— INFORMATION SHOWN —
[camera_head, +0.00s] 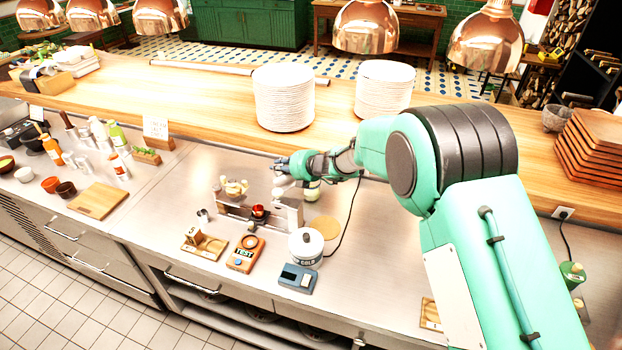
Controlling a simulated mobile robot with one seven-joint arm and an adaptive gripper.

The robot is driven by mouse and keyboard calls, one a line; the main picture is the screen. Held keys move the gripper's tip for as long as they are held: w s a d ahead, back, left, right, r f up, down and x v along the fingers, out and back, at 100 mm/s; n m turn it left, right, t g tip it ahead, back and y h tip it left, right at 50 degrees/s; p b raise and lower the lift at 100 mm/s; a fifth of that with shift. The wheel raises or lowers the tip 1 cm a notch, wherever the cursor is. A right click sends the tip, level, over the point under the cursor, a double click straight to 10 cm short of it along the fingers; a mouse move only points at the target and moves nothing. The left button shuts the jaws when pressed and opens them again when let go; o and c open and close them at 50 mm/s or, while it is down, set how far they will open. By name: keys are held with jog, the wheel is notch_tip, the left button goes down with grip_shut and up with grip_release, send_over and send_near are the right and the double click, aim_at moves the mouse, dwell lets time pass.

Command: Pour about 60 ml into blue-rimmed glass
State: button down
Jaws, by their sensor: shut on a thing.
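My gripper (284,166) is over the far part of the steel counter (375,235), below the plate stacks. It is shut on a small thing that I cannot make out at this size. A pale bottle-like thing (313,190) with a yellow-green part shows just below and right of my gripper; I cannot tell whether they touch. A glass with a blue rim cannot be picked out in this view. My arm comes in from the right and hides part of the counter.
A metal stand (289,212) with a small red cup (258,210) is close below my gripper. A white lidded pot (306,245), a blue scale-like device (298,278) and an orange device (246,253) stand nearer. Plate stacks (283,98) (384,88) are behind. A dark cable crosses the counter.

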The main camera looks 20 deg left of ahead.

— EXERCISE PROMPT —
Copy the whole listing above word for word but do not carry over the pictures.

— WRITTEN SOLUTION —
[camera_head, +0.00s] 
Controlling a simulated mobile robot with one seven-joint arm and an adaptive gripper.

The robot is driven by mouse and keyboard calls, one a line; the main picture is the screen. Held keys move the gripper's tip for as long as they are held: w s a d ahead, back, left, right, r f up, down and x v along the fingers, out and back, at 100 mm/s; n m turn it left, right, t g tip it ahead, back and y h tip it left, right at 50 degrees/s; p b raise and lower the lift at 100 mm/s; a fifth of that with shift. The wheel raises or lowers the tip 1 cm a notch, wherever the cursor is. A right click sends the tip, level, over the point under the cursor, a double click straight to 10 cm short of it along the fingers; a mouse move only points at the target and moves nothing. The left button shuts the jaws when pressed and opens them again when let go; o and c open and close them at 50 mm/s or, while it is down, set how far they will open. By name: keys are held with jog, the wheel is notch_tip, the left button goes down with grip_shut and up with grip_release, send_over and send_near are the right and the double click, aim_at moves the mouse, dwell lets time pass.

Command: Pour about 60 ml into blue-rimmed glass
State: button down
Jaws, by their sensor: shut on a thing.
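My gripper (284,166) is over the far part of the steel counter (375,235), below the plate stacks. It is shut on a small thing that I cannot make out at this size. A pale bottle-like thing (313,190) with a yellow-green part shows just below and right of my gripper; I cannot tell whether they touch. A glass with a blue rim cannot be picked out in this view. My arm comes in from the right and hides part of the counter.
A metal stand (289,212) with a small red cup (258,210) is close below my gripper. A white lidded pot (306,245), a blue scale-like device (298,278) and an orange device (246,253) stand nearer. Plate stacks (283,98) (384,88) are behind. A dark cable crosses the counter.

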The main camera looks 20 deg left of ahead.

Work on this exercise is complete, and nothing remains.